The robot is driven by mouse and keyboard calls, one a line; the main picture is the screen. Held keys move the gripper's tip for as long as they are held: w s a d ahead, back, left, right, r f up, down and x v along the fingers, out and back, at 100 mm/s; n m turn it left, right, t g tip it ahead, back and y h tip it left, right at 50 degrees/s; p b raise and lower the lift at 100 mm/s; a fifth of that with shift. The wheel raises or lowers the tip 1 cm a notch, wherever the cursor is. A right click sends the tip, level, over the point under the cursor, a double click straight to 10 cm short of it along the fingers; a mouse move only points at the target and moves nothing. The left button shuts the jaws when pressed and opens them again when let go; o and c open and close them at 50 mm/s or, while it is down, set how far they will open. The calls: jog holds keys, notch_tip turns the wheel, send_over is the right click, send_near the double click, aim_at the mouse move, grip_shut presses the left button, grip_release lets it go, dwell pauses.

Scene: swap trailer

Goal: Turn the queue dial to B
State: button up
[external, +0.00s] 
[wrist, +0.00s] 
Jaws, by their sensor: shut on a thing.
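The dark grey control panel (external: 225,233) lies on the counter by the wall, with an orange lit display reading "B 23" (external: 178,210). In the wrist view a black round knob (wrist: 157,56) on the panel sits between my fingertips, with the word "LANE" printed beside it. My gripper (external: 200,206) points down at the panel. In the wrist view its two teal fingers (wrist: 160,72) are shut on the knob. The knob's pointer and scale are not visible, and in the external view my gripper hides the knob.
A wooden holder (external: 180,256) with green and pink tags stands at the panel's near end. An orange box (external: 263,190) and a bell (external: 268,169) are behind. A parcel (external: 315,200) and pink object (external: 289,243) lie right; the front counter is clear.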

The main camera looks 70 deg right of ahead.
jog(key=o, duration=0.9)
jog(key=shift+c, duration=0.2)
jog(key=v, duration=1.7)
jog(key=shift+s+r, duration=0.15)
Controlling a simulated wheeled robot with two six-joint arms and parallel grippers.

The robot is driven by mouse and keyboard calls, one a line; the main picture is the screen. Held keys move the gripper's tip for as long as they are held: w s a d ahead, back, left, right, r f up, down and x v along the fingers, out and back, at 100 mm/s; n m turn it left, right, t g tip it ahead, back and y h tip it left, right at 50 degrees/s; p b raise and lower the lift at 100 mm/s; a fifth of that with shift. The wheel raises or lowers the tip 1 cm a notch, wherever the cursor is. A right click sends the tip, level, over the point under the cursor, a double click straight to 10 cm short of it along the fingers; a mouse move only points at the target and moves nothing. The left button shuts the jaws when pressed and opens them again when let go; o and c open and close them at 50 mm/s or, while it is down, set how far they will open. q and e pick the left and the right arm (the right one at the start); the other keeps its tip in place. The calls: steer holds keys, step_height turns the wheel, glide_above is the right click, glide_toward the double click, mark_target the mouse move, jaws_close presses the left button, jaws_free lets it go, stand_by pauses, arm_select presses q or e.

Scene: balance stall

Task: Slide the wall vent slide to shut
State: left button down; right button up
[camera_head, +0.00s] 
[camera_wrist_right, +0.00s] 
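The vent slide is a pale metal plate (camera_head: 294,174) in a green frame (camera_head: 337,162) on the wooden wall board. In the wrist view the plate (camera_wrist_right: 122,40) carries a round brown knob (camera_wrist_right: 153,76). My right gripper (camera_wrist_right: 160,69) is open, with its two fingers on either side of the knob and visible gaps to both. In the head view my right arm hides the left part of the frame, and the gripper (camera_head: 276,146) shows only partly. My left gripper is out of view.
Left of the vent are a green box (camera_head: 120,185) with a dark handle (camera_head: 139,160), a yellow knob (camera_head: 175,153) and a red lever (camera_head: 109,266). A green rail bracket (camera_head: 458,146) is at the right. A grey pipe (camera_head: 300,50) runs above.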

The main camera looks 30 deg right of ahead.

_Required task_
Exactly as written, return the lines from the line containing "State: button up" through the line containing "Controlling a simulated", both included.

_Result for this task_
State: button up
[external, +0.00s] 
[wrist, +0.00s] 
Jaws, by their sensor: shut on a thing.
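The dark grey control panel (external: 225,233) lies on the counter by the wall, with an orange lit display reading "B 23" (external: 178,210). In the wrist view a black round knob (wrist: 157,56) on the panel sits between my fingertips, with the word "LANE" printed beside it. My gripper (external: 200,206) points down at the panel. In the wrist view its two teal fingers (wrist: 160,72) are shut on the knob. The knob's pointer and scale are not visible, and in the external view my gripper hides the knob.
A wooden holder (external: 180,256) with green and pink tags stands at the panel's near end. An orange box (external: 263,190) and a bell (external: 268,169) are behind. A parcel (external: 315,200) and pink object (external: 289,243) lie right; the front counter is clear.

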The main camera looks 70 deg right of ahead.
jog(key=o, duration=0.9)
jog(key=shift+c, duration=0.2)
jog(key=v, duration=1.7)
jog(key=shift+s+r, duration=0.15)
Controlling a simulated wheeled robot with two six-joint arms and parallel grippers.

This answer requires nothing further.